The dissent asserted that rent regulations will "be subject to challenge indefinitely" and real estate buyers and sellers will have no certainty as to the value of residential rental property. "Landlords will have to keep evidence of rent charges indefinitely, in order to preserve their ability to defend against fraudulent rent overcharge claims. And endless litigation will ensue concerning whether tenants are making 'a colorable claim of fraud within the meaning of Grimm, before any complaint challenging years-old rents can be dismissed."

Comment: James B. Fishman, of Fishman & Mallon, attorney for the tenant, states the following: "[c]ontrary to concerns of 'confusion' expressed by the landlord bar, the Court of Appeals simply clarified in Conason that fraudulent conduct by landlords will not be tolerated and that rents that are illegally increased by fraud will not be carved in stone, no matter how long after the fraud occurs. Landlords who do not engage in fraud have nothing to be concerned about. For too long, the IAI (individual apartment improvement)system has been rife with fraud due to the failure and refusal of the DHCR to oversee the process. Landlords have gotten away with rent increases for non-existent vacancy improvements for all too long. Conason will help undo some of that fraud."

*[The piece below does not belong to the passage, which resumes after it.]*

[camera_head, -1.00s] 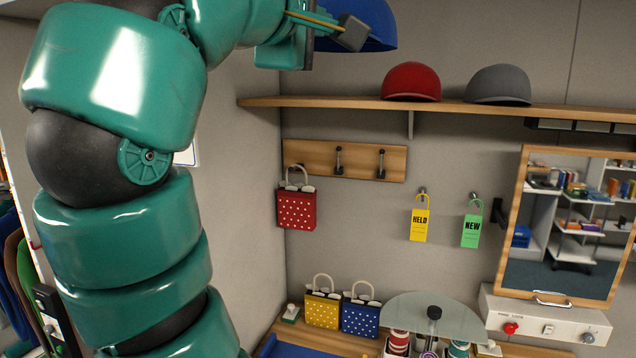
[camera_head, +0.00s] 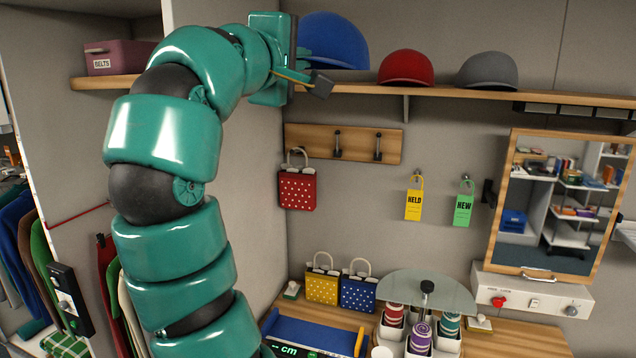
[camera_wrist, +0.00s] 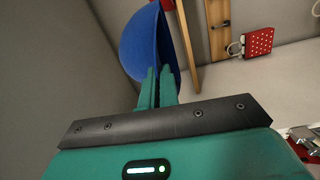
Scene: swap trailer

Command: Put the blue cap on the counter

Umar A. Sheikh, of Sheikh Partners, the attorney who argued the case for the landlord when he was with Marino Partners, expressed his agreement with the dissent, i.e., that this was a case that was "filed beyond the statute of limitations."

Conason v. Megan Holding, No. 14, NYLJ 1202718786373, at *1 (Ct. of App., Decided Feb. 24, 2015). Opinion by Read, J. Lippman, CJ and Rivera and Abdus-Salaam, JJ. concur. Pigott, J. dissents and votes to reverse and dismiss the complaint in an opinion. Stein and Fahey, JJ. took no part.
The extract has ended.